I guess it would be politic to begin with one of the things that I think is good about what's being proposed, which is legislation to address the Larocque judgment. This is going to make some small amount of money available for research through formulas that used to be used but no longer are.
On the other hand, as an industry, in Ontario we have invested hundreds of thousands of dollars in primary research in recent years. As a tiny industry, that's a lot of money. We were levying our members a penny a pound on perch and pickerel for one set of projects and 1% of total landed value for another to pay for university researchers to do fundamental research. Frankly, we think that should have been done with government dollars, but it wasn't going to get done if we didn't pay for it.
What happens when you don't have stock assessments, when you don't have good ecological analysis is that managers become extremely risk averse. They don't allocate fish when they aren't sure. The more they know, the more risk they are prepared to shoulder, because the more certain they are about the numbers they're dealing with.
We've seen a spiral over the last few years where the perceived risk profile in management agencies everywhere, whether they be provincial or federal, has gone through the roof.
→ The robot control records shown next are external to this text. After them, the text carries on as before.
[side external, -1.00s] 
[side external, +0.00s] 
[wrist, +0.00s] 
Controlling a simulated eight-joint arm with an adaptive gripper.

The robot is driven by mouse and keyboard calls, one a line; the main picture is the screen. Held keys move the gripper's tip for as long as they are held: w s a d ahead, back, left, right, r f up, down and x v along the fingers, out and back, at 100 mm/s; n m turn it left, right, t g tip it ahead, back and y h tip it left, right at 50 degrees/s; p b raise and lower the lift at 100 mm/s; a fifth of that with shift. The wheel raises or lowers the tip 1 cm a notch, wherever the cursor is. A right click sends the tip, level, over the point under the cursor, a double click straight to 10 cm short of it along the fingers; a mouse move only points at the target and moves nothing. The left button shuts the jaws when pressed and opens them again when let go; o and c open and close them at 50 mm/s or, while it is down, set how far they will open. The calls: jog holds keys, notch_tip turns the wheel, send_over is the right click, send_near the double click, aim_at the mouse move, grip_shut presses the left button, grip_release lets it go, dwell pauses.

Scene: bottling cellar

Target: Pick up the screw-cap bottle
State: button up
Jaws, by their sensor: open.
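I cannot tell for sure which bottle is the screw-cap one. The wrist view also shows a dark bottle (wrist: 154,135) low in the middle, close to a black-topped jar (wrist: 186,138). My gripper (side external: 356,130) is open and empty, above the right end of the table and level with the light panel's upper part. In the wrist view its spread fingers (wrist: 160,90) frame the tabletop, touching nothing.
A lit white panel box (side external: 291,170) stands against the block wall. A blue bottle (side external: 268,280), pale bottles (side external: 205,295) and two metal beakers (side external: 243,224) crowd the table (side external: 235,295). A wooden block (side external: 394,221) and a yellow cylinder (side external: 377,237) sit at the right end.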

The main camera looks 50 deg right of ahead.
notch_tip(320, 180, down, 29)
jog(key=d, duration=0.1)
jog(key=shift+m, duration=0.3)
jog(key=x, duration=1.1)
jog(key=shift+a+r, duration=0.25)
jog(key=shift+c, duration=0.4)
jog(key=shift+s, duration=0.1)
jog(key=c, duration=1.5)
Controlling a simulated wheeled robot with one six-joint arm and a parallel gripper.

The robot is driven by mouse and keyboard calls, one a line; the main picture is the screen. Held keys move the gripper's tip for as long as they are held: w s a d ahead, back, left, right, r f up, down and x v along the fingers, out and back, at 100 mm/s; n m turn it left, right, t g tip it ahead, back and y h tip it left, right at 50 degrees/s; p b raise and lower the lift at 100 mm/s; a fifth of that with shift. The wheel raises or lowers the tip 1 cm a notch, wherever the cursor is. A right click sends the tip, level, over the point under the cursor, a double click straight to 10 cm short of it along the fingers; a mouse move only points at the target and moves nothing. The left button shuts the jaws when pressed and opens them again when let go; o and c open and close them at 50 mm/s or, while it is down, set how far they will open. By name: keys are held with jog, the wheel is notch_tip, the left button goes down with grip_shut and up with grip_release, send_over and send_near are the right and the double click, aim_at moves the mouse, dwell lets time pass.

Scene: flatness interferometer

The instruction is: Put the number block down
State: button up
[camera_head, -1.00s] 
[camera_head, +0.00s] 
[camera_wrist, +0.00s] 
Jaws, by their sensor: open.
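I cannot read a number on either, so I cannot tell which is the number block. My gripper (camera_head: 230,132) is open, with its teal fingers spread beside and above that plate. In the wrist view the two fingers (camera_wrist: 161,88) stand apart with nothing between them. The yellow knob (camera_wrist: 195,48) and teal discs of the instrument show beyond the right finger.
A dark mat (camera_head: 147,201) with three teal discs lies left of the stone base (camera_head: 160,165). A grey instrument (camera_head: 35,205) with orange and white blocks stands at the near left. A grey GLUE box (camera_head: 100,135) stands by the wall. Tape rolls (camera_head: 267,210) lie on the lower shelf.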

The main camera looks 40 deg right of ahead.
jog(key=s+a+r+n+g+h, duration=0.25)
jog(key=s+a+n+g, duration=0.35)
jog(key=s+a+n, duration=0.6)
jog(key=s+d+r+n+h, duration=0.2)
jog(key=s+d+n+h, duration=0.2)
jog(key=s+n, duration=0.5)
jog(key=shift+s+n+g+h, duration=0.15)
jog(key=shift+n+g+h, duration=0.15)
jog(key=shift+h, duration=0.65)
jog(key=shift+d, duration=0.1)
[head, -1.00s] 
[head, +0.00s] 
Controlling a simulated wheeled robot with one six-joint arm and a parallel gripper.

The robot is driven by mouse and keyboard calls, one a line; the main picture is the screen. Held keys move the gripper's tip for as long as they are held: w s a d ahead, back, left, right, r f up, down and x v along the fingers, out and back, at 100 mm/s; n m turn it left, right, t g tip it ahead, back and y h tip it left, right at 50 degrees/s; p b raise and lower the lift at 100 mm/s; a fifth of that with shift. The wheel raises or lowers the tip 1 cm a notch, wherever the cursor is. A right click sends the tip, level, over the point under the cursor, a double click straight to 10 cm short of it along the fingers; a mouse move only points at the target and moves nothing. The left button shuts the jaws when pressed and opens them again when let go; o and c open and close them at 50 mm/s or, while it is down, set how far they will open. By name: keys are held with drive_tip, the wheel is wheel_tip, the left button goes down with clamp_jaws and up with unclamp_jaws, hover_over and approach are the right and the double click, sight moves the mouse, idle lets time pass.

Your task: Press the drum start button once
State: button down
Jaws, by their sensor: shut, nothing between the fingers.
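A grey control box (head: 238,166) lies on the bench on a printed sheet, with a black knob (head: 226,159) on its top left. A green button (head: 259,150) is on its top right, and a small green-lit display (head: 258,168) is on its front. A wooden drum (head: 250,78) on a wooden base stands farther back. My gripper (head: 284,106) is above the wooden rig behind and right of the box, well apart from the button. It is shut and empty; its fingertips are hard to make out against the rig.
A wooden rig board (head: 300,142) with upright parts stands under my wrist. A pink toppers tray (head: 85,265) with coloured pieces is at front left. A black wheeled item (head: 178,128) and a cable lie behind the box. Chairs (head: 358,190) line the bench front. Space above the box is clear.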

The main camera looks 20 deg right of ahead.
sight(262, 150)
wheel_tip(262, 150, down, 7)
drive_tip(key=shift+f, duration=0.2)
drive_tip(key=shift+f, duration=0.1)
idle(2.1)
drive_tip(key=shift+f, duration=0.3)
Over and over and over again you hear, “We don't know, and we don't want the northern cod happening here.” Those are the words you hear all the time. If you ask what the northern cod has to do with this situation, the answer is, “Well, we don't know.” If you ask if they can actually explain what happened with the northern cod, they don't know that either. That's the reality of using a common property resource for economic activity. You are at the mercy of a risk management exercise that involves a whole lot of stuff that's beyond your control.
When public agencies aren't doing the work to underpin their decisions in a way that they are comfortable with their own decisions, it has fallen to us to go out and do a lot of that work ourselves, at a time when we really can't. The economic climate for us over the last few years has been absolutely brutal. The largest, oldest fish processor in the province was closed in bankruptcy in 2009. We've lost thousands of jobs in the last 15 years. On Lake Erie alone, since 2000, we've gone from over 70 tugs to under 50. It's rough out there. We're in a position where we've made the call that if we don't do this work, we're going to get shut down.
I'm really concerned about the idea of less science, and I don't like it.